Davis established herself as a filmmaker at the tail end of the Black filmmaking movement that took place at UCLA, known as The L.A. Rebellion. Following the Watts Uprising in 1965, UCLA and many other institutions implemented changes that spurred an influx of students of color at the university.
In the 1980s, Davis enrolled in a masters program at UCLA and became a part of the movement. In 2015, she produced a documentary film, "Spirits of The Rebellion," that connects with filmmakers of the L.A. Rebellion and explores the movement's impacts on the legacy of Black filmmaking.
"People always talking about how things got burnt down [during the Watts Uprising]. But they don't necessarily pay attention, as much as they should, to the organizations or institutions that came out of it," Davis said during an interview with KCET.
The Watts Rebellion resulted in 34 deaths, tens of millions of dollars in damages and more than a thousand injuries but ultimately it led to a reinvestment in the community in other areas, such as the arts. "It opened up a space for people to come to UCLA who were from black, brown, red, yellow communities," says Davis.
In her film "Spirits of the Rebellion," Davis describes the movement as, "the first ongoing effort of a collective of Black film artists in the United states to create a form of cinema attentive to the lives and concerns of their own communities."
Finishing a film is a war. When you finish a film, the next war is the neglect, the uninterested, the so-called industry that tells you your mother's story is invalid, it's not a story.Haile Gerima, filmmaker
The L.A. Rebellion produced groundbreaking films such as "Bush Mama," "Killer of Sheep" and "Urban Right For Purification" by filmmakers like Julie Dash, Ben Caldwell and Haile Gerima. Many of the films that came out of the movement were experimental and unconventional in a narrative sense. But they also offered a rare glimpse into Black life in Los Angeles that was rarely seen in mainstream media.
In Gerima's thesis film "Bush Mama" for instance, the filmmaker inadvertently captured a tense and violent interaction between his film crew and the Los Angeles Police Department (LAPD), in which the crew was briefly held at gunpoint. Coincidentally, the film was a critique on the expansion of the police state. Despite the film being scripted, this unintentional scene captured on camera was worked into the film.
Recently honored with the inaugural vanguard award at the opening of the new Academy Museum of Motion Pictures, Gerima is known for circumventing the traditional Hollywood system and distributing his own films.
"For Black filmmakers, Chicano and Native American filmmakers, you have no choice. It's all hostility you meet," Gerima said during a recent discussion with fellow UCLA grad Ava Duvernay. "Finishing a film is a war. When you finish a film, the next war is the neglect, the uninterested, the so-called industry that tells you your mother's story is invalid, it's not a story,"
"Yes. We definitely wanted to entertain people, you know, people want be entertained by cinema…But I think, you know, you don't always see yourself reflected in those kinds of stories." Davis, the professor from UCSD, said during an interview.

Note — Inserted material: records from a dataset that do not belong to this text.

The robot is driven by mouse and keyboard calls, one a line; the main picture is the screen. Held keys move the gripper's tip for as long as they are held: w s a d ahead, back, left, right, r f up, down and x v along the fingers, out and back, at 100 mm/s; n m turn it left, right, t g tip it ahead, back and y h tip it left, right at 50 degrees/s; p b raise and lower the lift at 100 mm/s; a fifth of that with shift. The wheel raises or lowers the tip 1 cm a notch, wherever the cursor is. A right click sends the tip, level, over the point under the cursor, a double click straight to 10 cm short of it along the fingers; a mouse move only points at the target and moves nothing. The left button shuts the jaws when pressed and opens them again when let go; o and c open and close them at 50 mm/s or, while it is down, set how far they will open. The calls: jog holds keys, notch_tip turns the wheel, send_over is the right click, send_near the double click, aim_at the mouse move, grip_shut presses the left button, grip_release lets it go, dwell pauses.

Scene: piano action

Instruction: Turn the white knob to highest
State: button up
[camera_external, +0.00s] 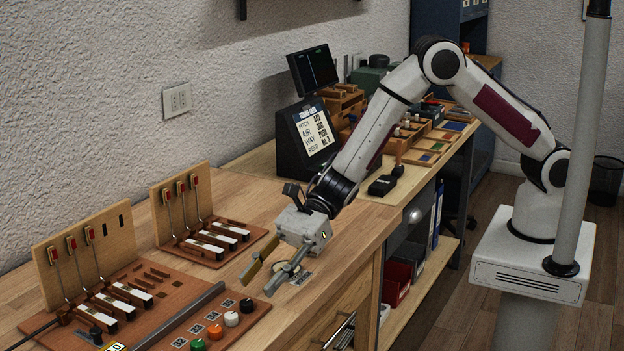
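The white knob (231,319) stands in a diagonal row of knobs on the brown board at the front of the workbench. An orange knob (214,331) is on one side of it and a black knob (246,305) on the other. Its pointer mark is too small to read. My gripper (257,286) is above the bench, up and to the right of the white knob in the picture. Its two fingers are spread apart with nothing between them. It does not touch the knobs.
A green knob (198,345) ends the row, partly cut off. A dark rail (180,318) runs beside the knobs. A piano action model (75,270) stands left, another (190,210) farther back. A display sign (307,138) stands behind my arm. Bare wood lies right of the board.

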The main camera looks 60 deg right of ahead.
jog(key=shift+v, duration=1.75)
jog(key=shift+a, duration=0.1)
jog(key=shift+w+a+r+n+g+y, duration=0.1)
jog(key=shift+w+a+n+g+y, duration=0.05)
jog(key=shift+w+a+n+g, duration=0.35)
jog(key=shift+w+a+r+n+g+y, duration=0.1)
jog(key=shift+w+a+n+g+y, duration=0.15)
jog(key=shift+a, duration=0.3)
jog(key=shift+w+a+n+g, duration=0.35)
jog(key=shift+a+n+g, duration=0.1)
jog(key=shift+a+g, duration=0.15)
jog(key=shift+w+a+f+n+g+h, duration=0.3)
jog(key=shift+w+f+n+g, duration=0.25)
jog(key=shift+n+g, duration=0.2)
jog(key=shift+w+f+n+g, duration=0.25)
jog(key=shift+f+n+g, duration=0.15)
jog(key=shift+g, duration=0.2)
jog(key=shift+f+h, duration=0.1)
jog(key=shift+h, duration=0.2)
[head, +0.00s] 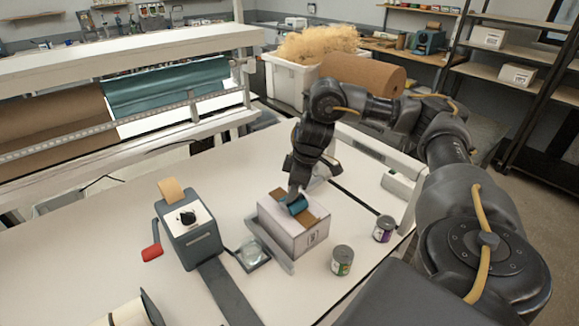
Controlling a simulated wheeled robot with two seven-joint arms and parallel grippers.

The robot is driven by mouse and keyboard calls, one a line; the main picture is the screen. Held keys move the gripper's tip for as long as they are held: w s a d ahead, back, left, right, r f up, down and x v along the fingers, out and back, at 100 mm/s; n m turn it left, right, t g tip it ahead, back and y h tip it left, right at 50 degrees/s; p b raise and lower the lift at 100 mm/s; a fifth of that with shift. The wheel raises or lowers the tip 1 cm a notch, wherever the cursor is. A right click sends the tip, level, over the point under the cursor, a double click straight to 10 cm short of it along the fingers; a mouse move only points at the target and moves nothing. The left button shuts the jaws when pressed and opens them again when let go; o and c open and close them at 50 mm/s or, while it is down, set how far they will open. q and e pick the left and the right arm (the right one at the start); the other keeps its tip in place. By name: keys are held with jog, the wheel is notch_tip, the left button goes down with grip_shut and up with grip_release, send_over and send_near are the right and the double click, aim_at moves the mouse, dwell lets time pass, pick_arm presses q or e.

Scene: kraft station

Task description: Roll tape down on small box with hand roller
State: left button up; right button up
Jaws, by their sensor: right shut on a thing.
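A small white box (306,236) stands on the white table, with brown tape (276,196) across its top. My right gripper (296,200) points down over the box top. It is shut on a teal hand roller (299,206), which appears to rest on or just above the tape. The gripper hides part of the roller and tape, so I cannot tell whether they touch. My left gripper is not in the head view.
A grey tape dispenser (190,236) with a red handle stands left of the box. Two cans, one green-labelled (342,261) and one purple-labelled (383,229), stand at the right. The left of the table is mostly clear.

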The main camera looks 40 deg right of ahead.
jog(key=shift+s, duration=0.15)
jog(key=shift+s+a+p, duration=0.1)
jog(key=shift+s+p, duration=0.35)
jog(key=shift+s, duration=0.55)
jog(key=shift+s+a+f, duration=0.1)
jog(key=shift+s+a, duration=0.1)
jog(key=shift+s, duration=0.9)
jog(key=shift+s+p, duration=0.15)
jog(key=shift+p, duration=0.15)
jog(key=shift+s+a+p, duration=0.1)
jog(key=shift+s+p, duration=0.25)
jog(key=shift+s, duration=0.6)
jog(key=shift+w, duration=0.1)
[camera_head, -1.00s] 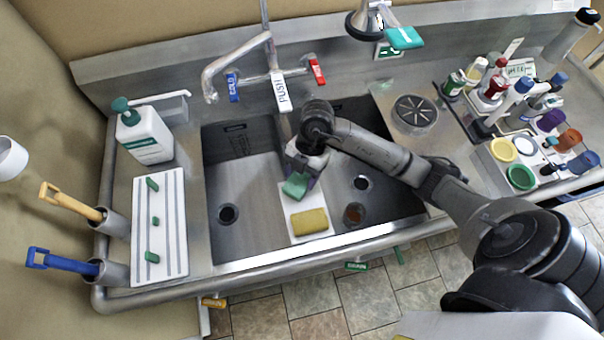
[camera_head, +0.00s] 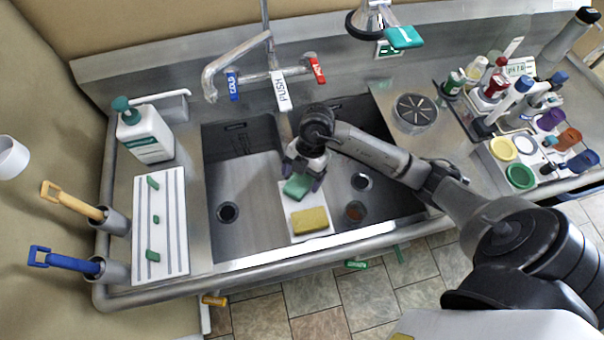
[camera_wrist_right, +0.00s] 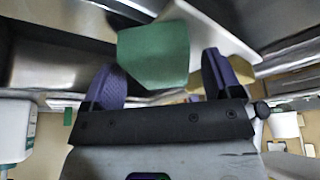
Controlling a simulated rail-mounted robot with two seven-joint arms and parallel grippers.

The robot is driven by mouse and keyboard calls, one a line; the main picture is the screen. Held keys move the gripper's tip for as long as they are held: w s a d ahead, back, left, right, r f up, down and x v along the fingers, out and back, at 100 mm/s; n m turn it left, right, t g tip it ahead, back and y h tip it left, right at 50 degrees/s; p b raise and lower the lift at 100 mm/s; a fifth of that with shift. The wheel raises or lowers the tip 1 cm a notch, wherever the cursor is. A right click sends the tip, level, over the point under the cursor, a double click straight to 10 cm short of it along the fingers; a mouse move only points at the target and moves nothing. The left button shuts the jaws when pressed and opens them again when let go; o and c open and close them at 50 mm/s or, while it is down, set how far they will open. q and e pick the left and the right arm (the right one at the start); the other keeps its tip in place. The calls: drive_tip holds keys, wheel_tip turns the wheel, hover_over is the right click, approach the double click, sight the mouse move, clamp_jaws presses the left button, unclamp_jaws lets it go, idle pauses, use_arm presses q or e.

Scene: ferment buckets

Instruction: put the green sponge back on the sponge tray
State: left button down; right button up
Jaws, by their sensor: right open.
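The green sponge (camera_head: 297,187) rests on the far part of the white sponge tray (camera_head: 294,233), which bridges the sink's middle. A yellow sponge (camera_head: 310,221) lies on the tray's near part. My right gripper (camera_head: 303,179) is open over the green sponge, with its purple fingers at the sponge's sides. In the right wrist view, the green sponge (camera_wrist_right: 154,55) shows just beyond and between the spread fingertips (camera_wrist_right: 161,72), with a gap beside the right-hand finger. Whether the left-hand finger touches it cannot be told. My left gripper is not in view.
The faucet (camera_head: 240,62) stands behind the gripper, above the sink basin (camera_head: 245,185). A soap bottle (camera_head: 144,134) and a white ribbed board (camera_head: 160,225) are at the left. Bottles and colored caps (camera_head: 520,177) crowd the right counter.

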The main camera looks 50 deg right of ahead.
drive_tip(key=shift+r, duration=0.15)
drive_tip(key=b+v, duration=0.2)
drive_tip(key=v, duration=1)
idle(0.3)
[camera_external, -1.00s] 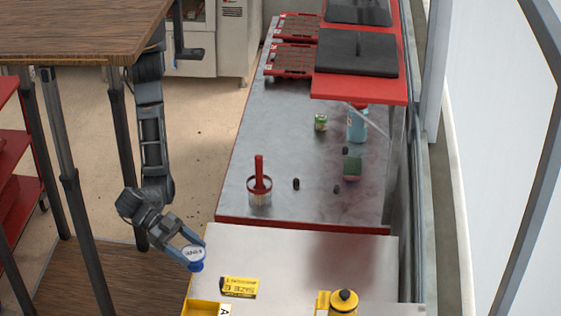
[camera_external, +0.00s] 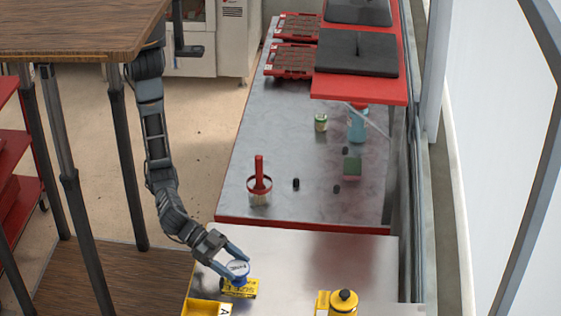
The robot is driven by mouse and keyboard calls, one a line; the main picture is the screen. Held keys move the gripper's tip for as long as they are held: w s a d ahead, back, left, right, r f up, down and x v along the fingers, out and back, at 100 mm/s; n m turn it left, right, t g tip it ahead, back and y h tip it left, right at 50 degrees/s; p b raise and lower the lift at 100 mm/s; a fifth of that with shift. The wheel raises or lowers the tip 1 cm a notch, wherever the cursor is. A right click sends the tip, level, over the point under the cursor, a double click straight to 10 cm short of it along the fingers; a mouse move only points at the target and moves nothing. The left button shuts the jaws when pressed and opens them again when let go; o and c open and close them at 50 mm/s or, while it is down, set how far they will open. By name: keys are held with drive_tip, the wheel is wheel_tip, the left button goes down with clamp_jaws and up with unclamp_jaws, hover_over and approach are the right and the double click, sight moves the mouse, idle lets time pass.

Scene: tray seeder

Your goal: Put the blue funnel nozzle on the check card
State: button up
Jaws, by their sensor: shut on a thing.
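The blue funnel nozzle (camera_external: 239,279) has a white labelled top and a blue body. My gripper (camera_external: 235,270) is shut on it, with blue fingers on either side. The yellow check card (camera_external: 247,290) with dark print lies flat on the pale metal table. The nozzle is over the card's left and middle part in this view and hides some of it. I cannot tell whether the nozzle touches the card or is just above it.
A yellow bin (camera_external: 205,307) marked A stands at the front left, and a yellow object with a black knob (camera_external: 343,301) at the front right. The pale table (camera_external: 330,257) is clear between. Behind, a grey bench (camera_external: 300,150) holds a red-handled can (camera_external: 260,188) and small items.

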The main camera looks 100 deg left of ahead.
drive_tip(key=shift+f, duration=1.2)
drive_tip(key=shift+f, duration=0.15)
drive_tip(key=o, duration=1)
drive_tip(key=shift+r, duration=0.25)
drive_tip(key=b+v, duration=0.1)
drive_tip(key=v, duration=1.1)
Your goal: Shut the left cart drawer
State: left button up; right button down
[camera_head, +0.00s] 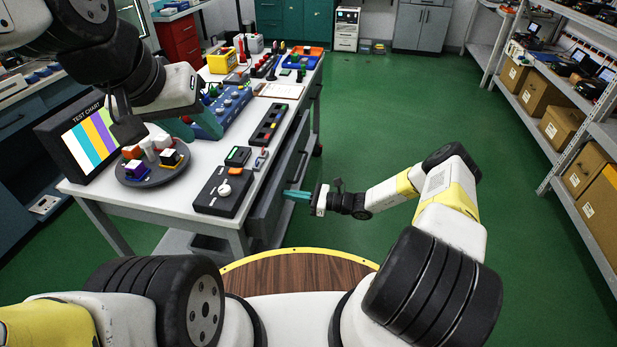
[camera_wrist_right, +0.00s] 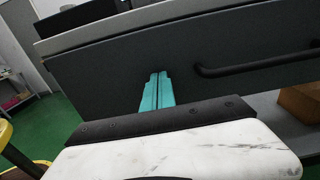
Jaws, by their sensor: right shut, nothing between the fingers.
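The left cart drawer (camera_head: 270,208) is a dark grey drawer under the cart's white top, on its right side. Its front seems to stand slightly out from the top's edge; the exact gap is unclear. In the right wrist view the drawer front (camera_wrist_right: 110,84) fills the middle, with a dark bar handle (camera_wrist_right: 250,69) to the right. My right gripper (camera_head: 289,194) is shut and empty, its teal fingers (camera_wrist_right: 157,91) pointing at the front, left of the handle. Contact is unclear. My left gripper (camera_head: 182,130) is over the cart top, its fingers partly hidden.
The cart top (camera_head: 150,200) carries a test chart screen (camera_head: 87,133), a round tray (camera_head: 150,178), a black control box (camera_head: 225,191) and several devices. Shelves with cardboard boxes (camera_head: 585,168) stand at the right. Green floor between is clear.

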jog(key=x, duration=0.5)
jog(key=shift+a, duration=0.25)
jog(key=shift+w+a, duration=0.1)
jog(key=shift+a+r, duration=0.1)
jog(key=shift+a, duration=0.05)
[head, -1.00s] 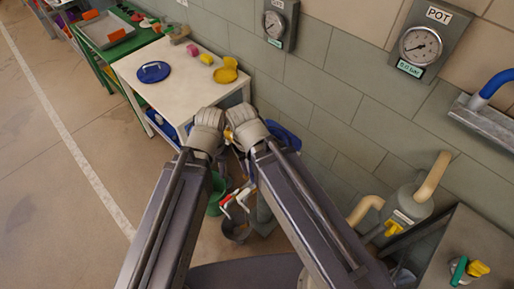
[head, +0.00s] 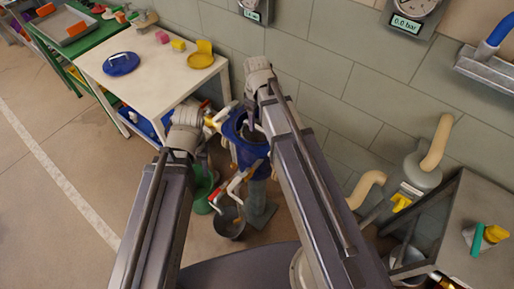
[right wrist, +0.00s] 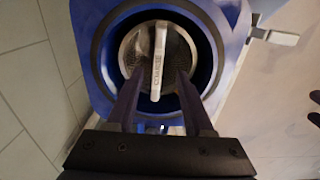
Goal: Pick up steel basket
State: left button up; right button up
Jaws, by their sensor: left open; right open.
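The steel basket (right wrist: 142,45) sits inside a round opening in a blue housing (right wrist: 88,18) in the right wrist view. It looks round and perforated, with a pale bar handle (right wrist: 159,50) across it. My right gripper (right wrist: 157,88) is open, its fingers on either side of the handle's lower part; I cannot tell whether they touch it. In the head view the blue housing (head: 243,150) stands on a grey pedestal, and my right gripper (head: 252,122) is over it, largely hidden by its arm. My left gripper (head: 190,145) is open, left of the housing; its fingers are hard to see.
A white table (head: 150,85) with a blue lid (head: 121,64) and yellow pieces stands behind to the left. A dark bucket (head: 229,224) and a green object (head: 203,190) are on the floor by the pedestal. The tiled wall is close behind; pipes and a bench are at right.

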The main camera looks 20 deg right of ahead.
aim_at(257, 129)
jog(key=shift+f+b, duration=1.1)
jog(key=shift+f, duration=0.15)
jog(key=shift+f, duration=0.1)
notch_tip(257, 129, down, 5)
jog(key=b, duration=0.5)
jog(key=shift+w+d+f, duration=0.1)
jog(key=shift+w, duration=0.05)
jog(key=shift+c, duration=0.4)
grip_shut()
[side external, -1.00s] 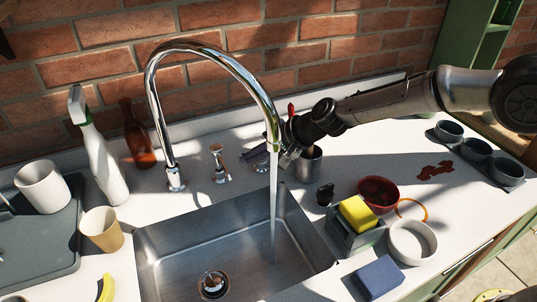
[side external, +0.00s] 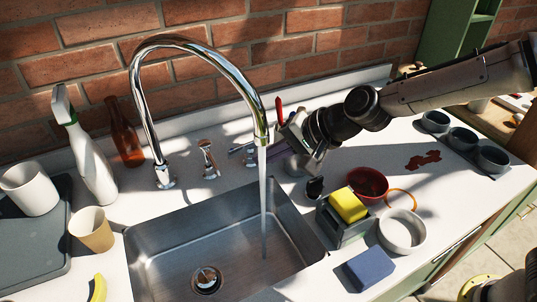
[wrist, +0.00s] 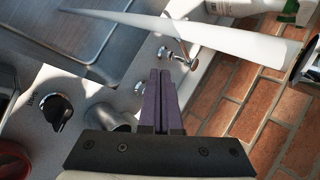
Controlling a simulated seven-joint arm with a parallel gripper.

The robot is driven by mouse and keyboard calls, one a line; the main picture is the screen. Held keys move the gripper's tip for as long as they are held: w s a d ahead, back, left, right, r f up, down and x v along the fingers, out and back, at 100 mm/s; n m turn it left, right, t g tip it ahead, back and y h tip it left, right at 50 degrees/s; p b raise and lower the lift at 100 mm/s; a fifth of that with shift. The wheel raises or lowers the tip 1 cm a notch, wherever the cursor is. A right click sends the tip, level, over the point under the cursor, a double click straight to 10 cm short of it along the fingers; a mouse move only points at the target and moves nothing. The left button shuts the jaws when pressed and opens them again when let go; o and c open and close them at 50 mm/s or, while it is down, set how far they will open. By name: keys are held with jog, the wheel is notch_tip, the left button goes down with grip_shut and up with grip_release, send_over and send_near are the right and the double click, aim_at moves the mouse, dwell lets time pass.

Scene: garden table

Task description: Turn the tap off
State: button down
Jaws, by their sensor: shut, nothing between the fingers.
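The chrome tap (side external: 205,55) arches over the sink, and water (side external: 263,205) runs from its spout into the basin. A chrome lever handle (side external: 208,160) stands upright right of the tap's base; it also shows in the wrist view (wrist: 183,52). A second chrome handle (side external: 241,150) is further right, close to my gripper's fingers. My gripper (side external: 277,151) is right of the spout, at the back of the sink. In the wrist view its purple fingers (wrist: 160,74) are together and empty, with their tips pointing towards the handles. Whether they touch the second handle cannot be told.
The sink (side external: 165,270) is in front. A black knob (side external: 315,187), a caddy with a yellow sponge (side external: 348,205), a red bowl (side external: 368,181) and a white bowl (side external: 402,231) stand to its right. A spray bottle (side external: 92,160) and brown bottle (side external: 125,135) stand left of the tap.

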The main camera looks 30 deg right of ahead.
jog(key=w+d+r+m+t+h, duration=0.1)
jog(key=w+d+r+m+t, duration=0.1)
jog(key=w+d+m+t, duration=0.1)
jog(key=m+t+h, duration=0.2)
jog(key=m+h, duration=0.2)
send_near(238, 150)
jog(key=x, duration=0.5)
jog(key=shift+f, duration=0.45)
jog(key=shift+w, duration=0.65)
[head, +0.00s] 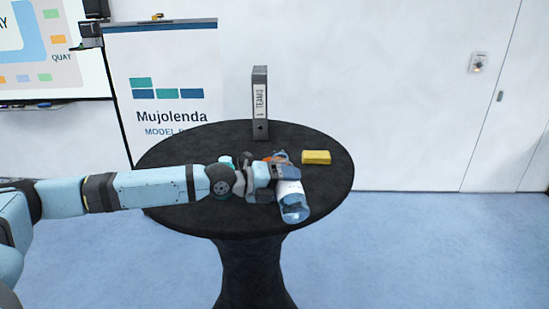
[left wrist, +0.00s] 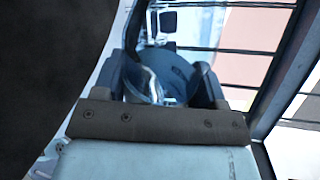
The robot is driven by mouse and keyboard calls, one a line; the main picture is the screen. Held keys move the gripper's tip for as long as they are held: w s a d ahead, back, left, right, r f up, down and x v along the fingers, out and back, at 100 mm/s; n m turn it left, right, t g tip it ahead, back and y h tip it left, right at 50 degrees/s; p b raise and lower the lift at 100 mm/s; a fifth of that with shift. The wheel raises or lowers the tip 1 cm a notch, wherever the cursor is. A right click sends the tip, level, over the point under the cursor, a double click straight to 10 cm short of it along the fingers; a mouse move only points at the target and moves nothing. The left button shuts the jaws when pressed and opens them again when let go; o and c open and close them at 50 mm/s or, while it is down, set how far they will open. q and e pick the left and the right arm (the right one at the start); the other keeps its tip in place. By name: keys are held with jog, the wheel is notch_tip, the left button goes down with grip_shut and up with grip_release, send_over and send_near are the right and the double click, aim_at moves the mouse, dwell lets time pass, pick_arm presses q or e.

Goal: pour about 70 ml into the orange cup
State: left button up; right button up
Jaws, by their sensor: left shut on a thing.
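My left gripper (head: 280,171) reaches in from the left over the round black table. It is shut on a clear bottle (head: 293,209) with a white label and bluish contents. The bottle looks strongly tilted, with one end toward the front right; I cannot tell whether anything flows from it. In the left wrist view the bottle (left wrist: 165,80) sits between both fingers. A small patch of orange, likely the orange cup (head: 268,158), shows behind the gripper and is mostly hidden. Its fill level cannot be seen. My right gripper is not in view.
The black table (head: 325,184) also holds a yellow block (head: 316,157) on the right and an upright grey binder (head: 260,103) at the back. A small teal thing (head: 226,160) is partly hidden behind my left arm. The table's right front is clear.

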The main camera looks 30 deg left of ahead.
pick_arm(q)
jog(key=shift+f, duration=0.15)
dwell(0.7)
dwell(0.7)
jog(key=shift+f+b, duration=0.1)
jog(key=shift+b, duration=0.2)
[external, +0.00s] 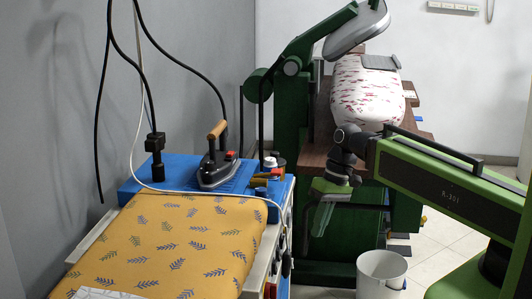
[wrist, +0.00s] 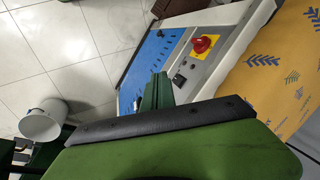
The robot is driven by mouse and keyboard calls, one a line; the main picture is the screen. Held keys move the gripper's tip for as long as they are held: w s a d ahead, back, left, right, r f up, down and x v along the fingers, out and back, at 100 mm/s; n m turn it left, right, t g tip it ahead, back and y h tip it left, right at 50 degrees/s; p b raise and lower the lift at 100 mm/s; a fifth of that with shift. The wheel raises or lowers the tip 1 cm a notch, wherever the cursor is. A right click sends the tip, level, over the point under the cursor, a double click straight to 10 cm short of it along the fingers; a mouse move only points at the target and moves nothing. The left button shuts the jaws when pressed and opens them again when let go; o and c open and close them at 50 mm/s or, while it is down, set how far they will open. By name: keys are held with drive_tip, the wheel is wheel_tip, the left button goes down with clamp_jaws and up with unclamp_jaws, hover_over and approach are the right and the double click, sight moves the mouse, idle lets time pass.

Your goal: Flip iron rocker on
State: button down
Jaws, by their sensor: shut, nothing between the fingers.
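The ironing unit's side control panel (wrist: 202,72) shows in the wrist view, with a red rotary knob (wrist: 203,44) on a yellow plate. Small dark switches (wrist: 179,83) sit below and left of the knob; I cannot read labels or tell which way any rocker is tipped. The iron (external: 217,165), with a wooden handle, rests on the unit's blue top (external: 150,185). My gripper (external: 321,218) is shut and empty, right of the panel and apart from it in the external view. In the wrist view its green tip (wrist: 157,92) overlaps the panel's lower edge.
A yellow leaf-patterned ironing pad (external: 165,245) covers the unit's front. A green pressing machine (external: 290,130) stands behind my gripper. A white bucket (external: 381,272) stands on the tiled floor below my arm. Black cables and a pale hose hang over the unit.

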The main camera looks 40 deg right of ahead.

More contemporary Black creators like Everett, Singleton, Ice Cube, Duvernay and Issa Rae have similarly leaned on their unique perspectives and determination to forge their own paths into an industry that is notoriously white and nepotistic.
John Singleton's feature-length directorial debut "Boyz N The Hood" is a South L.A.-centered coming of age story that drew from his own experiences growing up in Los Angeles. He wrote the film while applying to film school and sold it shortly after graduating.
The film launched the careers of Cuba Gooding Jr, Nia Long and Ice Cube, who at the time was known as a rapper. Years later, Ice Cube pulled together a shoestring budget to make "Friday," the semi-autobiographical stoner cult classic that offered a more playful view of life in the 'hood and spawned into a franchise.
Duvernay's second feature film, 'Middle of Nowhere', offered a more nuanced look at life in Compton, the neighboring community to where she grew up, on a budget of around $200,000. The film was shot in less than 20 days (most films take double the amount of time). Looking back on the film, Duvernay said she received three more shooting days than her first feature film. "One day maybe I'll get out of the teens!" she joked with Indie Wire.
More recently, Issae Rae capped off the fifth and final series of "Insecure", a revolutionary show seeped in Los Angeles culture in which Rae plays an alter ego.
Like the filmmakers of the L.A. Rebellion as well as Everett's generation and more contemporary auteurs, uniting all these important Black filmmakers is a desire to tell stories that reflect the communities that they know and oftentimes grew up in, despite the odds.